REQUIREMENT =>
Starting at the line that contains "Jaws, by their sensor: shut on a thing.", restate each line word for word through the final line of the data, keeping both ends.

** BEGIN DATA SHOWN **

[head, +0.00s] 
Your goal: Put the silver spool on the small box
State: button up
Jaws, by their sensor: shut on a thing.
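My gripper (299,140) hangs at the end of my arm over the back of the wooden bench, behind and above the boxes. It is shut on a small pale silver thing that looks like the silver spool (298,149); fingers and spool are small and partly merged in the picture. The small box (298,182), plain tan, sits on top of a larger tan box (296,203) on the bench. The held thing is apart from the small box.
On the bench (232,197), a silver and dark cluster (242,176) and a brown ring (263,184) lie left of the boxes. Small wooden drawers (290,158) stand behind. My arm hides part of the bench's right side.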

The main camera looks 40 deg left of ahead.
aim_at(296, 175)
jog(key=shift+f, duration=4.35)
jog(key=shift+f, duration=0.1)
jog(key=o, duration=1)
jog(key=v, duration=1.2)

** END DATA SHOWN **

SOLUTION =>
Jaws, by their sensor: shut on a thing.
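My gripper (299,140) hangs at the end of my arm over the back of the wooden bench, behind and above the boxes. It is shut on a small pale silver thing that looks like the silver spool (298,149); fingers and spool are small and partly merged in the picture. The small box (298,182), plain tan, sits on top of a larger tan box (296,203) on the bench. The held thing is apart from the small box.
On the bench (232,197), a silver and dark cluster (242,176) and a brown ring (263,184) lie left of the boxes. Small wooden drawers (290,158) stand behind. My arm hides part of the bench's right side.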

The main camera looks 40 deg left of ahead.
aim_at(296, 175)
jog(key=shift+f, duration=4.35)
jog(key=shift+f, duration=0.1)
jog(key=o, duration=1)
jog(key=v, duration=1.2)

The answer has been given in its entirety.